---- Provided entries

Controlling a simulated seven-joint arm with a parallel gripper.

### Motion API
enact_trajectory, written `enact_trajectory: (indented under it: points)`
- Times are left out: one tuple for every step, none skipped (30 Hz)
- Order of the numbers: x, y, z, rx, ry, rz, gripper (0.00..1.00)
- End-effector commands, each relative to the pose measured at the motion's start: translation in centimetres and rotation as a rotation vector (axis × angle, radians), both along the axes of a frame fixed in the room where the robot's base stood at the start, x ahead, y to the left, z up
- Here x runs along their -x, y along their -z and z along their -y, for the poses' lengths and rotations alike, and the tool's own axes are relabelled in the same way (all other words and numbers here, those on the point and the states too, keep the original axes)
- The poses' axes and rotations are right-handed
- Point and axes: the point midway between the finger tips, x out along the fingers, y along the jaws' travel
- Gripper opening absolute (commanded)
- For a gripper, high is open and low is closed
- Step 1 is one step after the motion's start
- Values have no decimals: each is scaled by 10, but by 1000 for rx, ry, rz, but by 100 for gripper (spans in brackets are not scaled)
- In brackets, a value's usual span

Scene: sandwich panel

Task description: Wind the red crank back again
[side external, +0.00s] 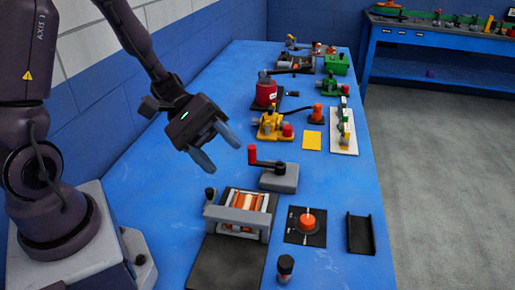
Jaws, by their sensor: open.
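The crank with the red handle (252,154) is mounted on a grey block (279,180) on the blue table. Its dark arm runs from the block's top to the left, and the red grip stands upright at the arm's left end. My gripper (225,158) is open and empty, with its two grey-blue fingers pointing down and to the right. In the picture it is just left of the red grip, apart from it. How far above the table the fingers are is hard to tell.
Nearer lie a roller device (240,212), a red dial (307,221), a black channel (361,236) and a black knob (285,265). Beyond stand a yellow device (270,124), a red can (266,94) and a green box (336,64). The table's left strip is clear.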

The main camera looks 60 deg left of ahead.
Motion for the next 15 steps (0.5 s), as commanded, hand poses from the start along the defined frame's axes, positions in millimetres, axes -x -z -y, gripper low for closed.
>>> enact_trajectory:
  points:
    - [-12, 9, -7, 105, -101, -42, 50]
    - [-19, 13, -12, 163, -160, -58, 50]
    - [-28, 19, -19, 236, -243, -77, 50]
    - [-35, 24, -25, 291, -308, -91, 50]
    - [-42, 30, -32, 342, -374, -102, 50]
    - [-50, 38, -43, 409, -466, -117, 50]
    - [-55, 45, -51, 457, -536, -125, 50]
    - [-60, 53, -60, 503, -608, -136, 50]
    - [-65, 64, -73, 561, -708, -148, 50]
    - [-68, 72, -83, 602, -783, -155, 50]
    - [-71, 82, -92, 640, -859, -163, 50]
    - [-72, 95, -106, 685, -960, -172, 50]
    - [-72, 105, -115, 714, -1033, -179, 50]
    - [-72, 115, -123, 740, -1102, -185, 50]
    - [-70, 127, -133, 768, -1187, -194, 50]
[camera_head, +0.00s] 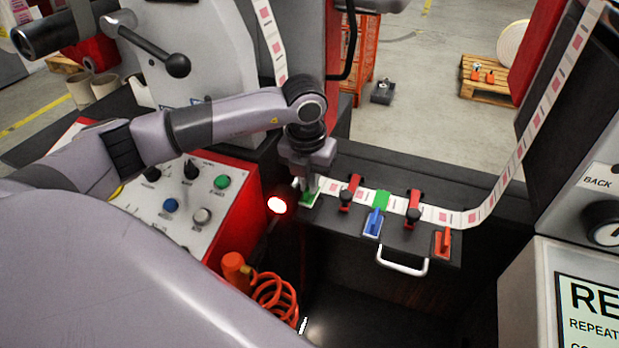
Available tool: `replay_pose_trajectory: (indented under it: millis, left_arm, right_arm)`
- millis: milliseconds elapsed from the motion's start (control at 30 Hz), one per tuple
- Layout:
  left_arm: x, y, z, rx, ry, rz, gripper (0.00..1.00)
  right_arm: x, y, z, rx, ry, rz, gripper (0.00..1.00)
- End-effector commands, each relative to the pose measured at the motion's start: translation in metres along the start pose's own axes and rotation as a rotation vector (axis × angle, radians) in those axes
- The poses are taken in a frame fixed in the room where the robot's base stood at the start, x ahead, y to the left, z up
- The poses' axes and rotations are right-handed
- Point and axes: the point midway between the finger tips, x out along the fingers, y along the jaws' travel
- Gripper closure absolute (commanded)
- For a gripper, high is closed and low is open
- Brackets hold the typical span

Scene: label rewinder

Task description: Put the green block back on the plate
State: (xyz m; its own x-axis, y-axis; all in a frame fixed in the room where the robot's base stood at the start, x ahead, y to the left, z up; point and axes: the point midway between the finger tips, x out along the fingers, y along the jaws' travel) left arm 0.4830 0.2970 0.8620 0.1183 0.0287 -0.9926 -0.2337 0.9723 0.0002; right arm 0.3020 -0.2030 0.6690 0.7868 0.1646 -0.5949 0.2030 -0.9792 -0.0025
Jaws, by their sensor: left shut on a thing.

--------

* [Job] Strip out the pictures and quote the remaining data word for word.

* [Output for this exercise]
Controlling a simulated seven-joint arm with a parallel gripper.

### Motion API
enact_trajectory, written `enact_trajectory: (indented under it: points)`
- Times are left out: one tuple for every step, none skipped (30 Hz)
- Order of the numbers: x, y, z, rx, ry, rz, gripper (0.00..1.00)
- End-effector commands, each relative to the pose measured at the motion's start: translation in centimetres and rotation as a rotation vector (axis × angle, radians), both along the axes of a frame fixed in the room where the robot's base stood at the start, x ahead, y to the left, z up
- Here x runs along their -x, y along their -z and z along their -y, for the poses' lengths and rotations alike, and the tool's own axes are relabelled in the same way (all other words and numbers here, those on the point and the states too, keep the original axes)
- The poses' axes and rotations are right-handed
- Point and axes: the point midway between the finger tips, x out along the fingers, y along the jaws' travel
- Gripper opening absolute (commanded)
- For a gripper, high is open and low is closed
- Step 1 is one step after the motion's start
- Values have no decimals: each is scaled by 10, but by 1000 for rx, ry, rz, but by 100 for gripper (spans in brackets are not scaled)
- In brackets, a value's usual span

Scene: sandwich panel

Task description: Wind the red crank back again
[side external, +0.00s] 
Jaws, by their sensor: open.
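The crank with the red handle (252,154) is mounted on a grey block (279,180) on the blue table. Its dark arm runs from the block's top to the left, and the red grip stands upright at the arm's left end. My gripper (225,158) is open and empty, with its two grey-blue fingers pointing down and to the right. In the picture it is just left of the red grip, apart from it. How far above the table the fingers are is hard to tell.
Nearer lie a roller device (240,212), a red dial (307,221), a black channel (361,236) and a black knob (285,265). Beyond stand a yellow device (270,124), a red can (266,94) and a green box (336,64). The table's left strip is clear.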

The main camera looks 60 deg left of ahead.
Motion for the next 15 steps (0.5 s), as commanded, hand poses from the start along the defined frame's axes, positions in millimetres, axes -x -z -y, gripper low for closed.
>>> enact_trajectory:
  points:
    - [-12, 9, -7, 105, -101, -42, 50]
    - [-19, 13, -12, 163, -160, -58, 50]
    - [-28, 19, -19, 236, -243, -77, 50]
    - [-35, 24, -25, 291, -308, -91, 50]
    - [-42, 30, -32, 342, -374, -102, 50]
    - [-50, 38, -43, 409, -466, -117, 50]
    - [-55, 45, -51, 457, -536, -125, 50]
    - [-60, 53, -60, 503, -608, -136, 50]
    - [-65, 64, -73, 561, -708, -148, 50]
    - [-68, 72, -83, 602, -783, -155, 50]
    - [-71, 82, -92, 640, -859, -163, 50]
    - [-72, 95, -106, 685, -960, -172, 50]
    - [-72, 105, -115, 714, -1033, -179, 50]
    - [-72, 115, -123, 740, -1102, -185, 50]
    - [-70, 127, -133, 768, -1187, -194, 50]
[camera_head, +0.00s] 
Available tool: `replay_pose_trajectory: (indented under it: millis, left_arm, right_arm)`
- millis: milliseconds elapsed from the motion's start (control at 30 Hz), one per tuple
- Layout:
  left_arm: x, y, z, rx, ry, rz, gripper (0.00..1.00)
  right_arm: x, y, z, rx, ry, rz, gripper (0.00..1.00)
- End-effector commands, each relative to the pose measured at the motion's start: translation in metres along the start pose's own axes and rotation as a rotation vector (axis × angle, radians) in those axes
- The poses are taken in a frame fixed in the room where the robot's base stood at the start, x ahead, y to the left, z up
- The poses' axes and rotations are right-handed
- Point and axes: the point midway between the finger tips, x out along the fingers, y along the jaws' travel
- Gripper closure absolute (commanded)
- For a gripper, high is closed and low is open
- Brackets hold the typical span

Scene: label rewinder

Task description: Put the green block back on the plate
State: (xyz m; its own x-axis, y-axis; all in a frame fixed in the room where the robot's base stood at the start, x ahead, y to the left, z up; point and axes: the point midway between the finger tips, x out along the fingers, y along the jaws' travel) left arm 0.4830 0.2970 0.8620 0.1183 0.0287 -0.9926 -0.2337 0.9723 0.0002; right arm 0.3020 -0.2030 0.6690 0.7868 0.1646 -0.5949 0.2030 -0.9792 -0.0025
Jaws, by their sensor: left shut on a thing.

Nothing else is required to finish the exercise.